Egyptians in Suez watch canal business and fume
Published: Jan 31, 2011 00:03 Updated: Jan 31, 2011 00:03
SUEZ, Egypt: When Hossam watches ships carrying the wealth of the world pass through the Suez Canal running alongside this industrial city, it fills him with frustration.
The canal, a vital trading route since the 19th century, earned Egypt nearly $5 billion in 2010, but the 33-year-old Hossam said he and others in the city where many are unemployed or struggling on paltry pay see none of the waterway's benefits.
In the past week, his anger — and that of thousands in Suez like him - boiled over into some of the most violent of the protests that have rocked Egypt and left President Hosni Mubarak teetering.
"The people are downtrodden," Hossam, a security worker for a paper company who did not want to give his second name, said.
"The richest province in the country is Suez. Where is its money? Where is the canal's revenue?" When protests first erupted on Tuesday, the first deaths were in Suez. The protesters demanded an end to Mubarak's 30-year grip on power which they say has concentrated wealth in the hands of his elite and left others scrabbling to get by.
"I make 400 Egyptian pounds ($68) a month," a 35-year-old mechanic said.
"I pay 300 pounds for rent, I pay 20 pounds for electricity, I pay 15 pounds for water, I pay five pounds for gas. There's not enough left for food and drink, let alone health care and transport." Residents complain of official corruption, joblessness and low wages. They are complaints heard across the country, but people in Suez are reminded everyday, as each ship floats past paying a toll, of what the government earns - and, in their eyes, pockets.

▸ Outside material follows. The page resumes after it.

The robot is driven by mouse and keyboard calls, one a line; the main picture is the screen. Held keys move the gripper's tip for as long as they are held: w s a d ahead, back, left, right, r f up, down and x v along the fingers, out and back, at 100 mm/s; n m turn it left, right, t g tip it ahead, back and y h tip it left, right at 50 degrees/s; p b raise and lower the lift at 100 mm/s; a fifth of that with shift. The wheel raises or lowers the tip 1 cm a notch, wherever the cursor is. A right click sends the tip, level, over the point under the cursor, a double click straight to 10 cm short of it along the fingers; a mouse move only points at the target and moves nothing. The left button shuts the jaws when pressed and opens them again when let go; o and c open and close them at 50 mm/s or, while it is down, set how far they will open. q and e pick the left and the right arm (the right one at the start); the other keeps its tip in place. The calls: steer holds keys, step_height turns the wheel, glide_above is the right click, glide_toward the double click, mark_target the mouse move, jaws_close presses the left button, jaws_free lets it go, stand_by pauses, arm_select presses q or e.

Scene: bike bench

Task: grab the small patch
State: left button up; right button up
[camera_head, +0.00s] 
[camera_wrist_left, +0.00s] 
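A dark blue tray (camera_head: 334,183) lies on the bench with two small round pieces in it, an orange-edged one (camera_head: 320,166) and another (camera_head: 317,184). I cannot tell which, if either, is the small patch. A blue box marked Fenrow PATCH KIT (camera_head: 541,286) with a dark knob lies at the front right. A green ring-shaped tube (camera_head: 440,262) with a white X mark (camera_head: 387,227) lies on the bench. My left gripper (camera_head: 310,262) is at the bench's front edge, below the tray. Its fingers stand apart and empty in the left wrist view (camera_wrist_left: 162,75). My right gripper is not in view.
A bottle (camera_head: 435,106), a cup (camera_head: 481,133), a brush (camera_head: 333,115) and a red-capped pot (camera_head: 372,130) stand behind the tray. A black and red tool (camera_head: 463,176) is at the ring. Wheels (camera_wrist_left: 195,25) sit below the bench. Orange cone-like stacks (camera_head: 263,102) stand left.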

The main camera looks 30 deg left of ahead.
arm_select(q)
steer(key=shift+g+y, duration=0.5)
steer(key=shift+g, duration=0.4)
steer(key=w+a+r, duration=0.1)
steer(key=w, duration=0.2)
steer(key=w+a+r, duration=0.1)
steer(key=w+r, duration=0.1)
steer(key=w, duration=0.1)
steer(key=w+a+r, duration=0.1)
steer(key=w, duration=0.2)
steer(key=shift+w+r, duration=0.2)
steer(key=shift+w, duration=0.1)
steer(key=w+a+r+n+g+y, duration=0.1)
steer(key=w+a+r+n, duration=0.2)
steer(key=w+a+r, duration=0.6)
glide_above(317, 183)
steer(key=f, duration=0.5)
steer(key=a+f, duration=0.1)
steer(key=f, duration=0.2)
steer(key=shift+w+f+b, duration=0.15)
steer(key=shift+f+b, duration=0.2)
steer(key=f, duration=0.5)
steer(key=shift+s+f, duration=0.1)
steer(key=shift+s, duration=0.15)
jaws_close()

"I kill myself working all day and I get 15 or 20 pounds ($3 or $4). Give me my due," said Gharib, a 34-year-old driver.
He was standing across the street from the burned-out skeleton of a truck belonging to Cleopatra Ceramics, a firm run by a businessman-cum-politician of Mubarak's ruling party, Mohamed Abou El Enein. They also set fire to one of the firm's showrooms.
Businessmen like Abou El Enein have been the targets of virulent criticism by protesters. The demonstrators claimed their first scalp on Sunday when Ahmed Ezz, a steel magnate and confidante of the president's politician son, quit the party.

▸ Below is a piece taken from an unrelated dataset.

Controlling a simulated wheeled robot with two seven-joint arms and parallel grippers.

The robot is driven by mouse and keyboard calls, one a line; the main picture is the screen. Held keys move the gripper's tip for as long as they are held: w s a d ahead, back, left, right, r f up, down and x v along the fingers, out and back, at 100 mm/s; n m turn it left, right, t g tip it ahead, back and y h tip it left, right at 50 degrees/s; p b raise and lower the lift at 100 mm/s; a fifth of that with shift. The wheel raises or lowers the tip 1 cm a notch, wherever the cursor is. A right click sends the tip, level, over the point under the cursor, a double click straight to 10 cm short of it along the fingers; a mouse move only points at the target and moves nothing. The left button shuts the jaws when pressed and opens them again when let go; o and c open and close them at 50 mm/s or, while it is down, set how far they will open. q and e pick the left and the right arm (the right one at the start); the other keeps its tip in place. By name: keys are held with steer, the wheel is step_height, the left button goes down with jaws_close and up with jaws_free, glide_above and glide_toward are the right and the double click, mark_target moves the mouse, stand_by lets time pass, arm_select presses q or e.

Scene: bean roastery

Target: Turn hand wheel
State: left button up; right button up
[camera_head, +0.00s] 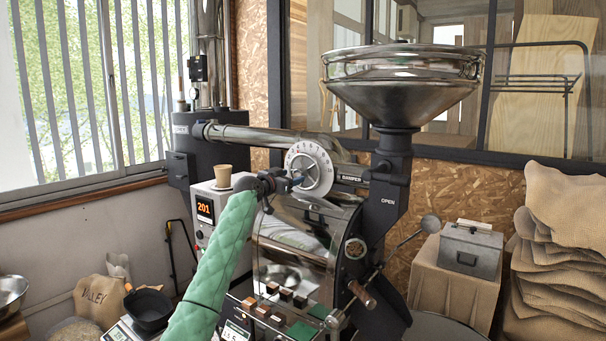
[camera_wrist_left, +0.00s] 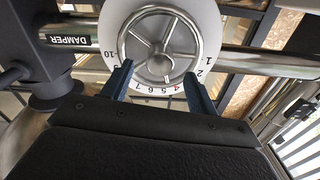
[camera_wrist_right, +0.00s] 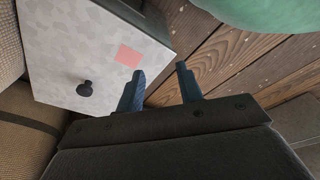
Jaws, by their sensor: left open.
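The hand wheel (camera_wrist_left: 151,48) is a shiny metal ring with spokes, set in front of a white numbered dial (camera_wrist_left: 105,18) on the damper pipe. In the head view the dial (camera_head: 310,168) shows above the roaster drum, partly behind my gripper. My left gripper (camera_head: 289,182) is at the wheel's left side in the head view. In the left wrist view its two open fingers (camera_wrist_left: 156,88) reach to either side of the wheel's lower rim; whether they touch it I cannot tell. My right gripper (camera_wrist_right: 160,85) is open and empty above the wooden floor.
The roaster's steel funnel (camera_head: 403,85) rises right of the dial. A paper cup (camera_head: 223,176) stands on the control box (camera_head: 207,215). Burlap sacks (camera_head: 563,250) are piled at right. In the right wrist view a pale box with a black knob (camera_wrist_right: 84,89) is close by.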

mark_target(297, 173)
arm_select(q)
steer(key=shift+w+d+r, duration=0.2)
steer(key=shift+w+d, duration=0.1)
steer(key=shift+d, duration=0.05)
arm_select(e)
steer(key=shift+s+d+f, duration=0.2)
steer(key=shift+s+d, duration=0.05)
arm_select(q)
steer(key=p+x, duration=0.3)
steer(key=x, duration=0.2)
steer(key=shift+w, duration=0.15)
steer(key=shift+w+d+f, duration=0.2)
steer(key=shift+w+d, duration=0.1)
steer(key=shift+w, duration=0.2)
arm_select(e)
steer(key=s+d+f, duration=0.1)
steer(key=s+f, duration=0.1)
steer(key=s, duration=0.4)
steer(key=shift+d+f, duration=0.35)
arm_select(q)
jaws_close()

Suez has been compared to Sidi Bouzid, the town that was the epicenter of protests that inspired Egyptians. Tunisia's president fled the country this month.
Police stations in Suez were torched and buildings looted.

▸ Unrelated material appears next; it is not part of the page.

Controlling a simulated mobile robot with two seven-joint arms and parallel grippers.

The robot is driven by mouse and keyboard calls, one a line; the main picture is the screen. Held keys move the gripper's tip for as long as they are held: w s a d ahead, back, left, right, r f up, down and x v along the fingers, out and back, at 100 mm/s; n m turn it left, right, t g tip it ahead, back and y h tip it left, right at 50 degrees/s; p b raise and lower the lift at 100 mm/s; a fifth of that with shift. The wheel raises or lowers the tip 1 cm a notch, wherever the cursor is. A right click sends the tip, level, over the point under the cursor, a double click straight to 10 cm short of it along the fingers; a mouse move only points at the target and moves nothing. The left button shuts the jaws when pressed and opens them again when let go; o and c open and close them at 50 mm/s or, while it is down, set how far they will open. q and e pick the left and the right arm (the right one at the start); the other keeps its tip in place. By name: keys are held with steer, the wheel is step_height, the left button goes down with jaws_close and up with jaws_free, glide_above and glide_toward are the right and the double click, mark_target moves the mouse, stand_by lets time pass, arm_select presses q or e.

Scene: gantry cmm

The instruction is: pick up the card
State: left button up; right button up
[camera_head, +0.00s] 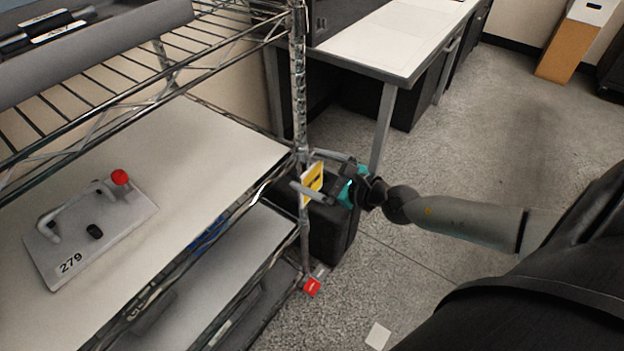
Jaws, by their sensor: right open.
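A yellow card (313,182) with a dark mark stands upright by the front corner post of the wire shelf rack. My right gripper (305,170) reaches in from the right, its two fingers open, one on the far side and one on the near side of the yellow card. The near finger crosses in front of part of it. I cannot tell whether the fingers touch it. A small white card-like piece (378,336) lies flat on the floor. My left gripper is not in view.
The rack post (300,90) stands right beside the gripper. A grey plate marked 279 (120,225) with a handle and red knob lies on the white shelf (215,150). A black case (335,235) is under the gripper. A desk (390,35) stands behind; floor on the right is open.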

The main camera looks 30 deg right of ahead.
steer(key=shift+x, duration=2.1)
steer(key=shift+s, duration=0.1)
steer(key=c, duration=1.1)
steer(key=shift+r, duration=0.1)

But on Friday night a Reuters witness also saw a vigilante group chase down looters who had broken into a Vodafone shop and returned stolen chairs and other items to the store.
"Suez has a lot. It has the Suez Canal. It has oil companies, I see (some) young people making $10,000 dollars and we have youth working for 400, 500, 600 pounds (a month). There is a horrible class gap here," Gharib Rabie Mukhlis said.
The 45-year-old independent was a candidate in the November parliamentary elections, which he said he lost through vote rigging.
The result, widely seen as fraudulent despite government insistence it was fair, partly fueled the anger that drove protesters to the streets. They say the system gives them no voice and they want it changed.
"How can our government refuse to listen to the youth? That is a disaster. That is an official failure," said Sameh Shibl, a 27-year information technology worker in Suez.